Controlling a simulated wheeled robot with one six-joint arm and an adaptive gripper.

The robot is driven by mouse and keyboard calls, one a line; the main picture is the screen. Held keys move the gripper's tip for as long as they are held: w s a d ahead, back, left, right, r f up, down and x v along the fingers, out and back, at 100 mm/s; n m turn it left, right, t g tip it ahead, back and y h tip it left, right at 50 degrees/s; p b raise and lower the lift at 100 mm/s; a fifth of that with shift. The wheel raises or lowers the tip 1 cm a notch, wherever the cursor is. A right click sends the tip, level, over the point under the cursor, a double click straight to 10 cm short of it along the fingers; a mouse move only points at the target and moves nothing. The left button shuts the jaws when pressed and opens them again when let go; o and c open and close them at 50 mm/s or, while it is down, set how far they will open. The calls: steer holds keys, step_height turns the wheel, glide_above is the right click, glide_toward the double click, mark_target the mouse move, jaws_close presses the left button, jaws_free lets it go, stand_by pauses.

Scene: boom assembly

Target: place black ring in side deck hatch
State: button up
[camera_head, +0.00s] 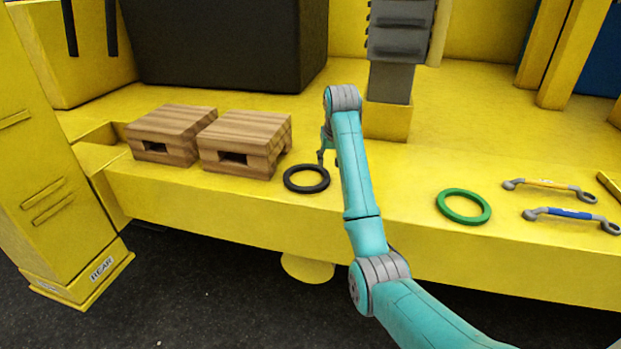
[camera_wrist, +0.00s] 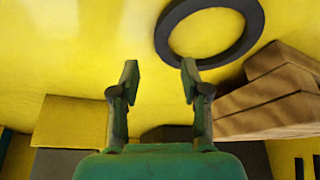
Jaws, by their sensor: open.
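The black ring (camera_head: 291,184) lies flat on the yellow deck near its front edge, just right of the wooden blocks. My gripper (camera_head: 322,157) is just behind and to the right of the ring, partly hidden by my arm. In the wrist view, my gripper (camera_wrist: 160,68) has its two fingers spread with nothing between them.
Two wooden blocks (camera_head: 165,120) (camera_head: 250,130) stand left of the ring. A green ring (camera_head: 442,204) and two wrench-like tools (camera_head: 548,186) (camera_head: 572,214) lie to the right. A yellow post with a grey top (camera_head: 388,120) stands behind my arm. The deck between my arm and the green ring is clear.

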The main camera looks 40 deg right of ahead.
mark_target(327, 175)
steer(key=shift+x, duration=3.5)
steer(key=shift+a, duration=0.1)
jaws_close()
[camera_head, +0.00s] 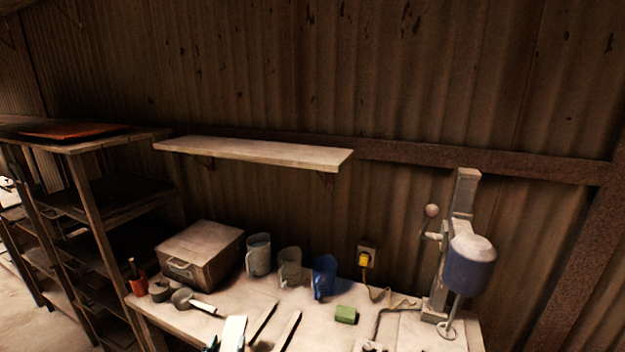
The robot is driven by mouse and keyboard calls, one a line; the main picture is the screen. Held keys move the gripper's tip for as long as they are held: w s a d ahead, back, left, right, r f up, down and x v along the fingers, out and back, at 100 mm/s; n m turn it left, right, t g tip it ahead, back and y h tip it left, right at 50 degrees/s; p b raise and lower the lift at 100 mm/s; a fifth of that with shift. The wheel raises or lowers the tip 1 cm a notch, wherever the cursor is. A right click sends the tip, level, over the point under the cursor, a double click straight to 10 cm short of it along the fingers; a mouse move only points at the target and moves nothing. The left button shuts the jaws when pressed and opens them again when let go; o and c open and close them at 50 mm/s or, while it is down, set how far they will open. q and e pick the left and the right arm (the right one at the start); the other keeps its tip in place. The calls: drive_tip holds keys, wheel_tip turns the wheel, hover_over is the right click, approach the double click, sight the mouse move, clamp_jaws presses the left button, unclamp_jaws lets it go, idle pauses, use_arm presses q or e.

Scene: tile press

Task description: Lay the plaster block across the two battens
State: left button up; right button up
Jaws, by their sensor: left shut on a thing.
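A pale, flat plaster block (234,329) shows at the bottom edge of the head view, above the workbench or close to it. My left gripper (229,346) is shut on it; only small dark parts of its fingers show at the bottom edge. My right gripper is not in view.
The workbench (208,325) holds a metal box (200,254), a grey jug (258,255), a pale jug (290,266), a blue jug (323,277), a green block (345,314) and a scoop (182,298). A drill press (470,262) stands right. A shelf (255,152) hangs above.

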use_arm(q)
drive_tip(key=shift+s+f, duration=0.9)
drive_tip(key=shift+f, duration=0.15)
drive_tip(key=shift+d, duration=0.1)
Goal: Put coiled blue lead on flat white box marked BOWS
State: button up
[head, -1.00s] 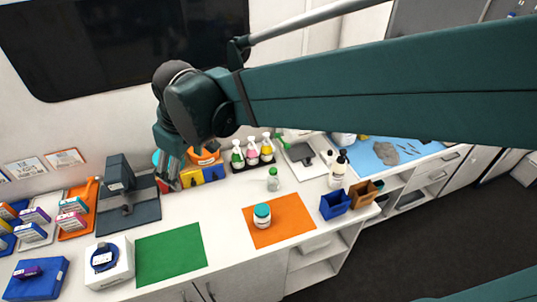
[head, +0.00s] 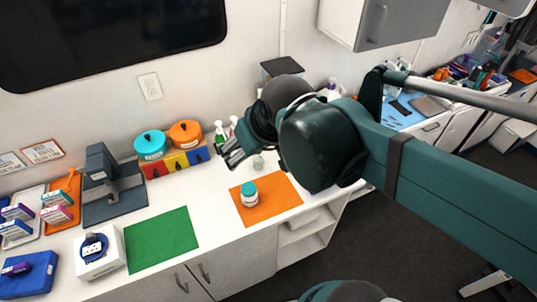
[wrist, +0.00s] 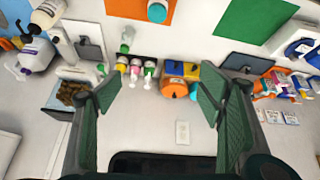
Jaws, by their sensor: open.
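The coiled blue lead (head: 93,243) lies on top of a white box (head: 99,264) at the left of the counter in the head view. Any marking on the box is too small to read. The wrist view also shows the white box (wrist: 283,37) and the blue lead (wrist: 301,47) at its upper right. My gripper (head: 232,151) is over the back of the counter, well to the right of the lead, near the spray bottles. In the wrist view my gripper (wrist: 156,90) has its fingers wide apart with nothing between them.
A green mat (head: 162,240) lies just right of the white box. A jar (head: 249,194) stands on an orange mat (head: 284,197).

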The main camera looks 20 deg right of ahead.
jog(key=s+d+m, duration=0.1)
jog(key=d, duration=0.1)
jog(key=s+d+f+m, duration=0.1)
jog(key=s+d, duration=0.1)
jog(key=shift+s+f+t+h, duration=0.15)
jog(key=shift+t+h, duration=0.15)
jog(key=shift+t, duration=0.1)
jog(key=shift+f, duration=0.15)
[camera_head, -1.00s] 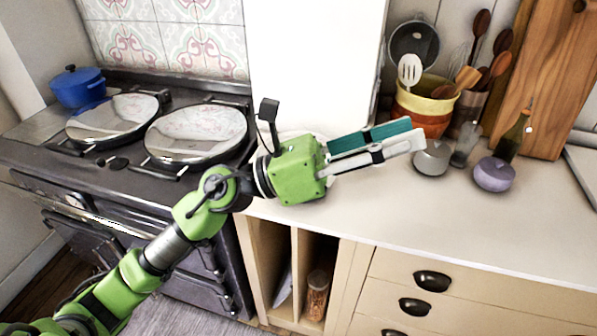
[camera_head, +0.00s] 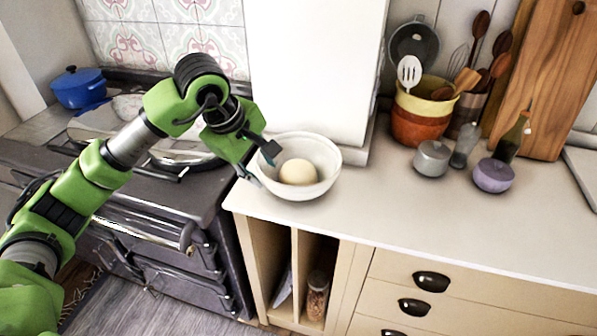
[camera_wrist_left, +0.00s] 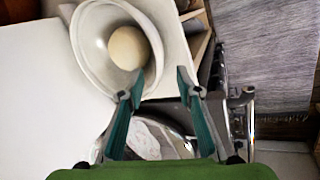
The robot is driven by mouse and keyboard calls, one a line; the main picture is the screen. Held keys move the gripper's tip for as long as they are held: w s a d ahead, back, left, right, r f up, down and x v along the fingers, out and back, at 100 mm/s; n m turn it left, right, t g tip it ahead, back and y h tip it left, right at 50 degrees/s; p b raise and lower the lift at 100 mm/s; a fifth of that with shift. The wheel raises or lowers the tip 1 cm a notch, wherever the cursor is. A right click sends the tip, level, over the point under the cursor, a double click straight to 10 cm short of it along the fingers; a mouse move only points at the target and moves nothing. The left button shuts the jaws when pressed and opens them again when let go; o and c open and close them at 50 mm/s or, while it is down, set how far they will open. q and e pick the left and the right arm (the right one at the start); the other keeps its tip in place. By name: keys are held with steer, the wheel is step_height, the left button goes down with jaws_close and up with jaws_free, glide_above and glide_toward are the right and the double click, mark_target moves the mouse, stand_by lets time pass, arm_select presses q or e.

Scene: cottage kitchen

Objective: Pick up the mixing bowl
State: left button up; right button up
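The mixing bowl (camera_head: 322,162) is white and stands upright on the pale counter, near its left end beside the stove. A round ball of dough (camera_head: 298,173) lies in it. My left gripper (camera_head: 257,164) is at the bowl's left rim, open and tilted downward. One fingertip shows over the bowl's inside and the other outside its left wall. In the left wrist view the bowl (camera_wrist_left: 88,45) and dough (camera_wrist_left: 128,48) show ahead, with the rim between the spread fingertips (camera_wrist_left: 160,75). I cannot tell whether a finger touches the bowl. My right gripper is out of view.
The dark stove (camera_head: 150,215) with round lids and a blue pot (camera_head: 78,88) is at left, partly behind my arm. A white wall block (camera_head: 312,70) rises behind the bowl. Stacked bowls with utensils (camera_head: 420,122), a grey pot (camera_head: 432,158) and a purple pot (camera_head: 493,175) stand to the right.

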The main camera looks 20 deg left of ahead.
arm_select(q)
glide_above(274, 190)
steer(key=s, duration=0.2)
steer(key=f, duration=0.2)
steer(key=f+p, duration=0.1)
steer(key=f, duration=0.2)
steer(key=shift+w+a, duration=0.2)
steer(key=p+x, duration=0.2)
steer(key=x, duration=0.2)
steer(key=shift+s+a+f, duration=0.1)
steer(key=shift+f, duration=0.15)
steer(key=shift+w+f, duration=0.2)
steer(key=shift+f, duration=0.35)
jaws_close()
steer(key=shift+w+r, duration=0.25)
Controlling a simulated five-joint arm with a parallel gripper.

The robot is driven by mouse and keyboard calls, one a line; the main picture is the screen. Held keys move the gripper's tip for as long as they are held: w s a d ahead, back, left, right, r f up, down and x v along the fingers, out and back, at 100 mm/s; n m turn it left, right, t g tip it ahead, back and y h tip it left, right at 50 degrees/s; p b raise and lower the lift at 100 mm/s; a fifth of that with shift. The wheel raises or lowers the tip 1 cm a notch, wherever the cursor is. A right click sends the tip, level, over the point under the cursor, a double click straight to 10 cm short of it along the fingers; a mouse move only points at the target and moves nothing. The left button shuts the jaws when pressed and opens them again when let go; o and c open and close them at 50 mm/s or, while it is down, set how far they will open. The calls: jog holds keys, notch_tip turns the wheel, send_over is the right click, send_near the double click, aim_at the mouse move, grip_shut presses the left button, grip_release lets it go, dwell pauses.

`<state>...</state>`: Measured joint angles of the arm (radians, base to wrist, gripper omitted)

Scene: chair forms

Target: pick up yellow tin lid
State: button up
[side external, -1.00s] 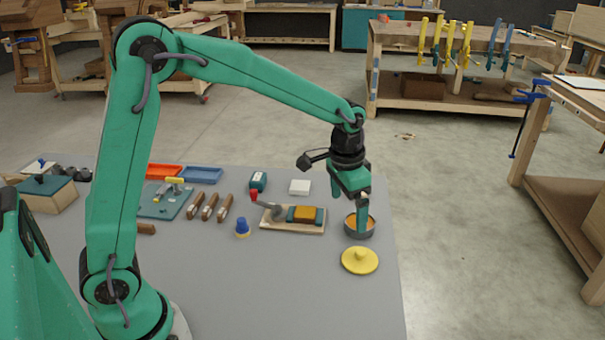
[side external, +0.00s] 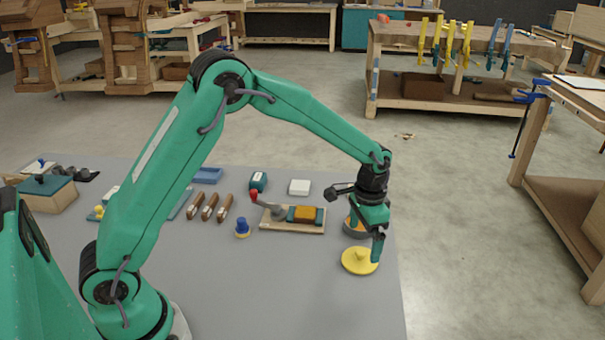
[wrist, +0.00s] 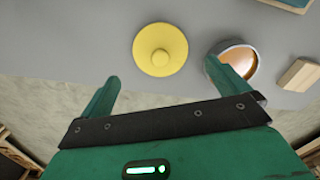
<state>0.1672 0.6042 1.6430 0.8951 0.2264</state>
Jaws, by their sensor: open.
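The yellow tin lid (side external: 357,262) is a round disc with a small raised knob. It lies flat on the grey table near its right edge. In the wrist view the yellow tin lid (wrist: 160,50) lies just beyond the fingertips, between their lines. My gripper (side external: 377,250) hangs pointing down, with a fingertip overlapping the lid's right side in the side view; I cannot tell whether it touches. In the wrist view my gripper (wrist: 160,72) has its two fingers wide apart with nothing between them. The grey tin (wrist: 240,50) with orange-brown contents stands beside the lid, partly behind my right finger.
A wooden board (side external: 270,222) with a red-handled clamp and an orange block lies left of the tin. The table (side external: 300,300) is clear in front of the lid.

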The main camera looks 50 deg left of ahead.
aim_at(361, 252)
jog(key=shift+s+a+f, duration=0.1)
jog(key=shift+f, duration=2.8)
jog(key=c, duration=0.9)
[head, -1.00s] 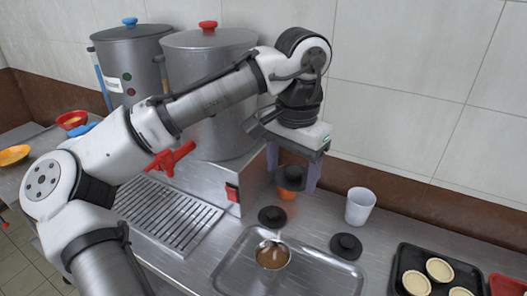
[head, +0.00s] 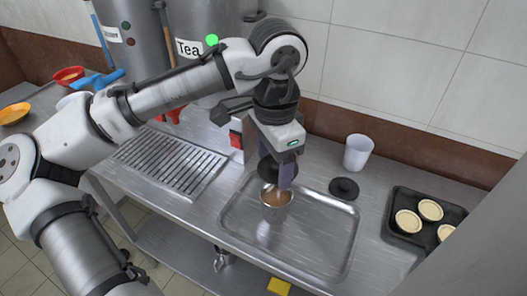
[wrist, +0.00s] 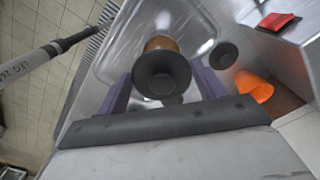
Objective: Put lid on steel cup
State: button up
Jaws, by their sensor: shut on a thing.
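The steel cup (head: 275,197) stands in the metal tray and holds a brown liquid. My gripper (head: 276,175) is over the cup and shut on a black round lid (head: 266,171). The held lid is above the cup and in front of part of its rim; I cannot tell if they touch. In the wrist view the held lid (wrist: 160,73) sits between the purple fingers, and the cup (wrist: 160,43) shows partly behind it. A second black lid (head: 344,188) lies on the counter right of the tray. Another lid (wrist: 223,55) lies beside the tray in the wrist view.
The metal tray (head: 318,262) has free room around the cup. A white cup (head: 357,152) stands at the back, and a black tray with tarts (head: 400,240) is at right. An orange cup (wrist: 253,87) shows in the wrist view.

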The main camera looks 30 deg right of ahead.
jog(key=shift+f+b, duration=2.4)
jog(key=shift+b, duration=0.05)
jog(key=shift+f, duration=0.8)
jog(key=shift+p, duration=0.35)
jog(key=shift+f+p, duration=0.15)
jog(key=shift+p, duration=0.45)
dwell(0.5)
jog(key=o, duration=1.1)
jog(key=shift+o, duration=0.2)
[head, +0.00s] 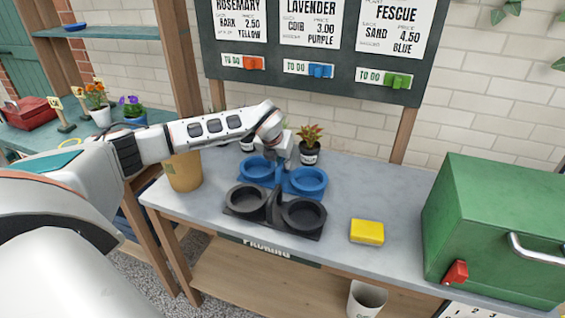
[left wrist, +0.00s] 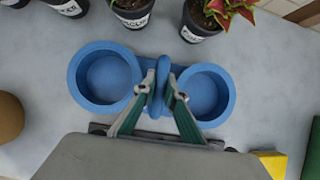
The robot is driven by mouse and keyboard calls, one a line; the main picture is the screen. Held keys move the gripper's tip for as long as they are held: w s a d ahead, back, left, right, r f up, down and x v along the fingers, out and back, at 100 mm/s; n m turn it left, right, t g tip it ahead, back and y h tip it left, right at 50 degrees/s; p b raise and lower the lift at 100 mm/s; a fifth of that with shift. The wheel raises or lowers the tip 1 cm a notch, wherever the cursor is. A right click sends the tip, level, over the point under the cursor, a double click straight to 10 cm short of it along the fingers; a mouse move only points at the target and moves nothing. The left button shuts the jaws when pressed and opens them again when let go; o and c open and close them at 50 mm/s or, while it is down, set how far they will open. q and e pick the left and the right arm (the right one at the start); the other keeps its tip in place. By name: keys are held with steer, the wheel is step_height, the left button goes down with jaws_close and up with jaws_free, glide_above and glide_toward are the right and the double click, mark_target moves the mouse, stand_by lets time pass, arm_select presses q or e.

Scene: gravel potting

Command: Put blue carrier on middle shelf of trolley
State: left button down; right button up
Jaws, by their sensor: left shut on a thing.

▸ **DESCRIPTION OF THE TASK**
Copy exactly, and copy only, the lines from the one with "Task description: Lay" to the one with "[camera_wrist_left, +0.00s]", ends included. Pictures are not part of the copy.

▸ **ANSWER TO THE PROBLEM**
Task description: Lay the plaster block across the two battens
State: left button up; right button up
Jaws, by their sensor: left shut on a thing.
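A pale, flat plaster block (234,329) shows at the bottom edge of the head view, above the workbench or close to it. My left gripper (229,346) is shut on it; only small dark parts of its fingers show at the bottom edge. My right gripper is not in view.
The workbench (208,325) holds a metal box (200,254), a grey jug (258,255), a pale jug (290,266), a blue jug (323,277), a green block (345,314) and a scoop (182,298). A drill press (470,262) stands right. A shelf (255,152) hangs above.

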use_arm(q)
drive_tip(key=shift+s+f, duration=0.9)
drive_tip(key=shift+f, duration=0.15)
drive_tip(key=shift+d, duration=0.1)
Goal: Put coiled blue lead on flat white box marked BOWS
State: button up
[head, -1.00s] 
[head, +0.00s] 
[wrist, +0.00s] 
Jaws, by their sensor: open.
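The coiled blue lead (head: 93,243) lies on top of a white box (head: 99,264) at the left of the counter in the head view. Any marking on the box is too small to read. The wrist view also shows the white box (wrist: 283,37) and the blue lead (wrist: 301,47) at its upper right. My gripper (head: 232,151) is over the back of the counter, well to the right of the lead, near the spray bottles. In the wrist view my gripper (wrist: 156,90) has its fingers wide apart with nothing between them.
A green mat (head: 162,240) lies just right of the white box. A jar (head: 249,194) stands on an orange mat (head: 284,197).

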The main camera looks 20 deg right of ahead.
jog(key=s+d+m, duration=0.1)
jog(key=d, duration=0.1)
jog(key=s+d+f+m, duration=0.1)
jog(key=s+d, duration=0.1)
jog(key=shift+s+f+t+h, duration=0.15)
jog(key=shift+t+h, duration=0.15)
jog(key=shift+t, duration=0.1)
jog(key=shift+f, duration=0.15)
[camera_head, -1.00s] 
[camera_head, +0.00s] 
[camera_wrist_left, +0.00s] 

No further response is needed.